* **THE EXERCISE**
Produce an exact copy of the lines below that run from the line containing "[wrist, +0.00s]" to the line containing "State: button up", inclusive; any picture is omitted.
---+---
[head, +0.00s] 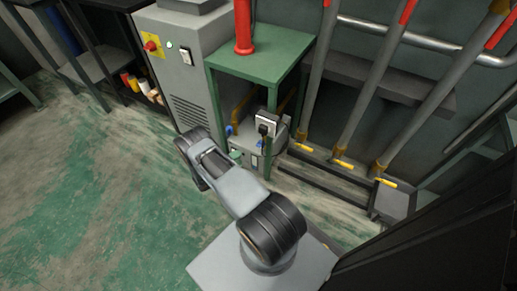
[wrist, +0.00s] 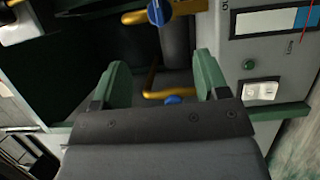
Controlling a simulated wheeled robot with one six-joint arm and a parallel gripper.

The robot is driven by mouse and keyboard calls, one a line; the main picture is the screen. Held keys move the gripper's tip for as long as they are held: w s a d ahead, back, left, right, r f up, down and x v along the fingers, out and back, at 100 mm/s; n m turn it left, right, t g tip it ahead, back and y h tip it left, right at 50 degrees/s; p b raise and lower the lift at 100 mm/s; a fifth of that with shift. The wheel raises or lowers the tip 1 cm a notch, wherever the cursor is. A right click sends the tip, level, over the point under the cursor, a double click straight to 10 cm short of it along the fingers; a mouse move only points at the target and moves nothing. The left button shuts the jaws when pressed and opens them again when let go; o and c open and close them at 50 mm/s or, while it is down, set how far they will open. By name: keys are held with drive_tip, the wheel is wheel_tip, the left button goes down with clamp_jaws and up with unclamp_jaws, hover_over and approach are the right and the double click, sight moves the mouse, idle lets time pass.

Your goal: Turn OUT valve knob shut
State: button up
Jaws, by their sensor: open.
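Two blue valve knobs show in the wrist view: one (wrist: 159,12) at the top edge on a yellow pipe, and one (wrist: 173,100) lower, on another yellow pipe and partly hidden by my gripper's body. I cannot read which is the OUT knob. In the head view a blue knob (head: 229,130) shows at the left of the machine (head: 268,140) under the green stand. My gripper (wrist: 161,70) is open, its green fingers apart with nothing between them. The upper knob lies beyond the fingertips, apart from them. My arm hides most of the gripper in the head view.
A grey panel (wrist: 275,50) with a green button and white switch is close to the right finger. The green stand (head: 262,62) carries a red cylinder (head: 243,28). A grey cabinet (head: 185,80) stands left; pipes with yellow handles (head: 343,164) are right. The floor at left is clear.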

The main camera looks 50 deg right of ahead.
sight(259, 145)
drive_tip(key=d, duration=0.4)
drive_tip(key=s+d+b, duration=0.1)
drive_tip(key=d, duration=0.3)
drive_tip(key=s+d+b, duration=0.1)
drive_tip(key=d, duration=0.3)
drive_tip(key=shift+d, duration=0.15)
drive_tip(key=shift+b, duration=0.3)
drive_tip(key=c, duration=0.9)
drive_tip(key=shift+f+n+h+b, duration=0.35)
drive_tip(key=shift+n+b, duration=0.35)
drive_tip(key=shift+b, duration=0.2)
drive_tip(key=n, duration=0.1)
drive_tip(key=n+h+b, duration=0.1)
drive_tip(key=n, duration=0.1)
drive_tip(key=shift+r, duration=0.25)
---+---
* **ANSWER**
[wrist, +0.00s] 
Controlling a simulated wheeled robot with one six-joint arm and a parallel gripper.

The robot is driven by mouse and keyboard calls, one a line; the main picture is the screen. Held keys move the gripper's tip for as long as they are held: w s a d ahead, back, left, right, r f up, down and x v along the fingers, out and back, at 100 mm/s; n m turn it left, right, t g tip it ahead, back and y h tip it left, right at 50 degrees/s; p b raise and lower the lift at 100 mm/s; a fifth of that with shift. The wheel raises or lowers the tip 1 cm a notch, wherever the cursor is. A right click sends the tip, level, over the point under the cursor, a double click straight to 10 cm short of it along the fingers; a mouse move only points at the target and moves nothing. The left button shuts the jaws when pressed and opens them again when let go; o and c open and close them at 50 mm/s or, while it is down, set how far they will open. By name: keys are held with drive_tip, the wheel is wheel_tip, the left button goes down with clamp_jaws and up with unclamp_jaws, hover_over and approach are the right and the double click, sight moves the mouse, idle lets time pass.

Your goal: Turn OUT valve knob shut
State: button up

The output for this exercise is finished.